Proses penciptaan Adam dan Hawa tidaklah sama dengan proses penciptaan anak keturunannya. Nabi Adam diciptakan langsung oleh Allah seperti yang diceritakan di dalam Al-Qur’an surat Al-Hijr ayat 28-29:

وَإِذْ قَالَ رَبُّكَ لِلْمَلاَئِكَةِ إِنِّي خَالِقٌ بَشَرًا مِنْ صَلْصَالٍ مِنْ حَمَإٍ مَسْنُونٍ فَإِذَا سَوَّيْتُهُ وَنَفَخْتُ فِيهِ مِنْ رُوحِي فَقَعُوا لَهُ سَاجِدِينَ

Dan (ingatlah), ketika Tuhanmu berfirman kepada para malaikat, “Sesungguhnya Aku akan menciptakan seorang manusia dari tanah liat kering (yang berasal) dari lumpur hitam yang diberi bentuk. Maka apabila Aku telah menyempurnakan kejadiannya, dan telah meniupkan ke dalamnya ruh (ciptaan) Ku, maka tunduklah kamu kepadanya dengan bersujud.

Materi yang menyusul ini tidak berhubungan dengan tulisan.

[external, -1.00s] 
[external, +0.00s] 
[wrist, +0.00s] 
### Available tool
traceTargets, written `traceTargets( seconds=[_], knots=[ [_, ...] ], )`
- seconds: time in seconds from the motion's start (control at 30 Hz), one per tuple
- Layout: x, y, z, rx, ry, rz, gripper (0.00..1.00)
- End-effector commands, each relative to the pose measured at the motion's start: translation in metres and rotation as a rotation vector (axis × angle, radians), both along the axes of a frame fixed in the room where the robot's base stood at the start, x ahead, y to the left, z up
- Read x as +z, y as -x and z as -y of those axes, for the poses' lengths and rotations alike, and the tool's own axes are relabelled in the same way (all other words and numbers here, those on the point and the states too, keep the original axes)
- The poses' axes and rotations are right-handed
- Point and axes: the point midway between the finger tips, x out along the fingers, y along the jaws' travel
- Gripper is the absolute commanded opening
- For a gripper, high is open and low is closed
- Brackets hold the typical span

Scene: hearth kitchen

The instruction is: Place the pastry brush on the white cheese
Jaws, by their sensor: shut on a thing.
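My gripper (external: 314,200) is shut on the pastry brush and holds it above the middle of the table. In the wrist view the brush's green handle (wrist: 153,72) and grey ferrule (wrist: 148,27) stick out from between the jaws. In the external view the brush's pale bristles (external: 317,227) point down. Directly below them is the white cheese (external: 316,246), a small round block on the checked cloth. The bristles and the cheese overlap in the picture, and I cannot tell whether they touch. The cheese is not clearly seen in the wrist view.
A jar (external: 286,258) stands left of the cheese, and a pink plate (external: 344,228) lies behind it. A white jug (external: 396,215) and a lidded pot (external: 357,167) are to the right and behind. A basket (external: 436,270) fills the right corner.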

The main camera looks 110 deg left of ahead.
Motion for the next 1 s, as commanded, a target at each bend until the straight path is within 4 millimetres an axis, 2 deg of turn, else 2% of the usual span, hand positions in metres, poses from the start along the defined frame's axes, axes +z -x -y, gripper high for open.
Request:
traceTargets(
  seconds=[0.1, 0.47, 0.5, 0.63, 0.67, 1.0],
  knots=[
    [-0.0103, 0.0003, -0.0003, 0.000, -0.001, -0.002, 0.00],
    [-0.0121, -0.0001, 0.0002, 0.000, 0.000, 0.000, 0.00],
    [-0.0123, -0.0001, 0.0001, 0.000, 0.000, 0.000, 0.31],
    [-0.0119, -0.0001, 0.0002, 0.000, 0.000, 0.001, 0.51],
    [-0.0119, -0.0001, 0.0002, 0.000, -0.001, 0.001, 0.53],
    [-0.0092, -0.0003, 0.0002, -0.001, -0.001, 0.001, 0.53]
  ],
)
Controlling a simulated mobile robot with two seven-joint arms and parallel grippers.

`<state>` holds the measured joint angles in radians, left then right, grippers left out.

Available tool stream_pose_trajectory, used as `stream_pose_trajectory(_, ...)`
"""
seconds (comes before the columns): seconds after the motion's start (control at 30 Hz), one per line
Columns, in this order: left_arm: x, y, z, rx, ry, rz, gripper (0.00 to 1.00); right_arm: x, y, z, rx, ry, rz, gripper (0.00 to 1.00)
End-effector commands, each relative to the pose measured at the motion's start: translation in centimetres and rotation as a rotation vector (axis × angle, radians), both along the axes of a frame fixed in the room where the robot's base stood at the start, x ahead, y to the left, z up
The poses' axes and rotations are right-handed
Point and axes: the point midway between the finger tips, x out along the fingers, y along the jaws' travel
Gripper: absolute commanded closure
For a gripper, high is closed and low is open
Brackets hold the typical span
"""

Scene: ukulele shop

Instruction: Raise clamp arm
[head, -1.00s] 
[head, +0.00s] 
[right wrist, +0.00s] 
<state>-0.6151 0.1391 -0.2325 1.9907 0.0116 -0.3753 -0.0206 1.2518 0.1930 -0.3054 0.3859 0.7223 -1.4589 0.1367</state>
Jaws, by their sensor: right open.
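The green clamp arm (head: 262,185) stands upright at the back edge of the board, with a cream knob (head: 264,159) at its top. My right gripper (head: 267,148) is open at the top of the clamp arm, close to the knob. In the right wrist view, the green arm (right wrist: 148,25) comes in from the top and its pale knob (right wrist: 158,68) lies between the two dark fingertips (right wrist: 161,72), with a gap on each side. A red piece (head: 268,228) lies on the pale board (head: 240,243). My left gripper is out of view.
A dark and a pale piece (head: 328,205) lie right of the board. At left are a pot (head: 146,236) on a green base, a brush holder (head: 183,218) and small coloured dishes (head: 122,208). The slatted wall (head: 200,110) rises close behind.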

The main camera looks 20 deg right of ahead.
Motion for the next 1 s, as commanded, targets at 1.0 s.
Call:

Juga di dalam surat Shad ayat 71-72, Allah menegaskan:

إِذْ قَالَ رَبُّكَ لِلْمَلاَئِكَةِ إِنِّي خَالِقٌ بَشَرًا مِنْ طِينٍ فَإِذَا سَوَّيْتُهُ وَنَفَخْتُ فِيهِ مِنْ رُوحِي فَقَعُوا لَهُ سَاجِدِينَ

(Ingatlah) ketika Tuhanmu berfirman kepada malaikat, “Sesungguhnya Aku akan menciptakan manusia dari tanah”. Maka apabila telah Kusempurnakan kejadiannya dan Kutiupkan kepadanya ruh (ciptaan) Ku; maka hendaklah kamu tersungkur dengan bersujud kepadanya”.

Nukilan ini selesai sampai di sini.